Today we had dinner guests. Church was very small and we had some recurrent visitors, so everyone stayed after church and ate together. I have now made a habit of prepping Sunday dinner on Saturday afternoon, so cooking time was about thirty minutes and I didn't make too much of a mess. After we had finished eating our pad thai and cashew chicken, we had chocolate cake and ice cream for dessert.
The children finished their dessert while the adults were still talking, so Brandon told the children to start cleaning up the kitchen. When they asked how much they had to clean, I told them just to clean it all. We adults continued talking for some time and the children trickled out of the kitchen and went off to play.
I remember when they were all little and we couldn't get them to go off by themselves because the only thing they wanted in the whole wide world was to be close to us. We once had dinner with friends whose five children ran off to play as soon as they finished eating and I marveled that the adults were left in perfect peace while the children entertained themselves without any help from us. Now I'm at that same place in my own life and it really is a wonderful place to be.
Our guests eventually left and Brandon and I went to finish cleaning the kitchen. But it was almost completely clean. The dishwasher had to be started and a few (washed!) dishes had to be put away, but that was it. I stood in the middle of the kitchen for a few minutes and marveled that the kitchen had been entirely cleaned without any input from me. Then I stood for a few minutes and marveled for a few minutes more.
A month ago it snowed. I enjoy looking at snow and I even enjoy sledding in snow, but I really, really hate putting children in snow clothes. It seems to take at least an hour and by the end I'm hot, irritable, and exhausted. Then someone has to go to the bathroom and I have to do it all over again. Whenever people tell me that cold places aren't that bad as long as you have enough appropriate clothing, I look at them and ask how many children they have to put those all of those weather-appropriate layers on.
That afternoon I was busy paying the bills and didn't notice when the children went outside to play in the snow. After awhile I realized that the house was very quiet and looked out in the yard. I counted heads and found six children playing nicely in the snow, all wearing snow pants, coats, mittens, boots, and hats (except for William who was just wearing his snowsuit). I stuck my head out the window, took a picture to commemorate the event, and went back to paying bills. But also I did a happy dance and felt true joy that comes from not having to put on a single mitten and having no children in the house.

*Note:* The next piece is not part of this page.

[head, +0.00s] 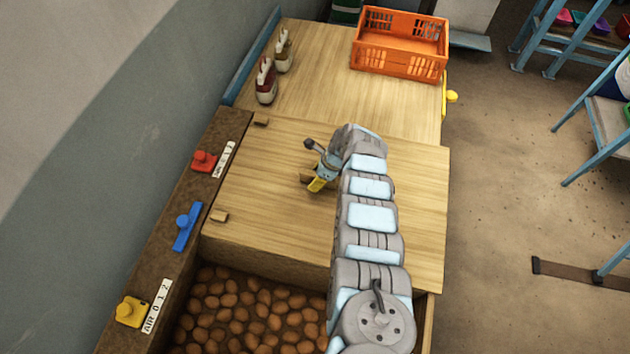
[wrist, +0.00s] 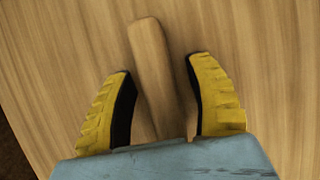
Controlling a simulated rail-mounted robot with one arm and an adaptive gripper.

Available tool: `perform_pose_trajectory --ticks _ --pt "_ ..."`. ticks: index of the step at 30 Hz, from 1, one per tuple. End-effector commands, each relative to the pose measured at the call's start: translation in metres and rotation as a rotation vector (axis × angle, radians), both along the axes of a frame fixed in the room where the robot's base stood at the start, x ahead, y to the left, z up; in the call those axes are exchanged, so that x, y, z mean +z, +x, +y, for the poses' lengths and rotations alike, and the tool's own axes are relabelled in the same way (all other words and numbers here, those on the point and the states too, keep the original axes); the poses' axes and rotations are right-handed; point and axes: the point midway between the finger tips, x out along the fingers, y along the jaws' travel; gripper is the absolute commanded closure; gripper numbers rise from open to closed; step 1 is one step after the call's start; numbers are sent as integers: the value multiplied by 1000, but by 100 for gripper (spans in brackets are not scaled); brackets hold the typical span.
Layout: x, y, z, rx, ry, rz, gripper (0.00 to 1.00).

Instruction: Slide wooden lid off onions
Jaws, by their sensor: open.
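The wooden lid (head: 270,165) is a broad pale board lying flat over the back part of a bin. Brown onions (head: 250,310) show in the uncovered front part. A wooden bar handle (wrist: 155,85) on the lid lies between the yellow fingers of my gripper (wrist: 160,72) in the wrist view, with a gap on each side. In the head view my gripper (head: 312,184) is low over the middle of the lid, open. My arm hides the lid's right part and some onions.
An orange crate (head: 398,58) and two small bottles (head: 266,82) stand on the wooden surface (head: 320,60) behind the lid. The left ledge carries red (head: 204,161), blue (head: 186,228) and yellow (head: 131,311) fittings.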

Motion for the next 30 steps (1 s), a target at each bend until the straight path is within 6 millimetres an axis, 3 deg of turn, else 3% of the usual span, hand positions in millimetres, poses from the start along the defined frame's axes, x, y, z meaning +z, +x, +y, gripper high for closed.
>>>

I have now reached the amazing stage of parenting where I have Truly Useful Children. I don't have a Truly Useful Child, I have Truly Useful Children. Kathleen is eleven and a half, Sophia is almost ten, and Edwin is eight, which means I have three children that can follow instructions, read lists, go to the store for me, cook breakfast, clean the kitchen, clean up the house, change beds, get and clean up their own lunch, entertain themselves, entertain their siblings, pay household help, let in workmen, fold and put away laundry, change laundry, change diapers, wash out dirty diapers, bathe themselves, bathe siblings, and do their school work. And the best part about this is that I will always have at least three children who are able do these things. I will never go back to having all small children ever again.
Having all small children is a very exhausting job. You are the only one who is capable of doing anything useful and everyone else in the house is actively working to break down any order you attempt to create. Nobody is capable of rational thought and everyone wants you to interact with them all the time and make all the fun. I remember counting down the hours until Brandon would come home and I could talk to another adult and have four sets of hands to stem the tide of chaos. Our children went to bed very early in those days.
But now I have helpers to deploy against the chaos and the siblings that create it. I don't have to do everything myself because I can have Kathleen set the table while Edwin bathes William while Sophia dresses Eleanor and I cook dinner. It's amazing. It's a whole new, sane way of living. It was almost worth going through the years of craziness to get to the beginning of the era of sanity.
So, to those of who are stuck in the crazy years and don't feel like they will ever end, I'm here to tell you that one day they will. And life will be better. Just hold on. It will be worth it, I promise.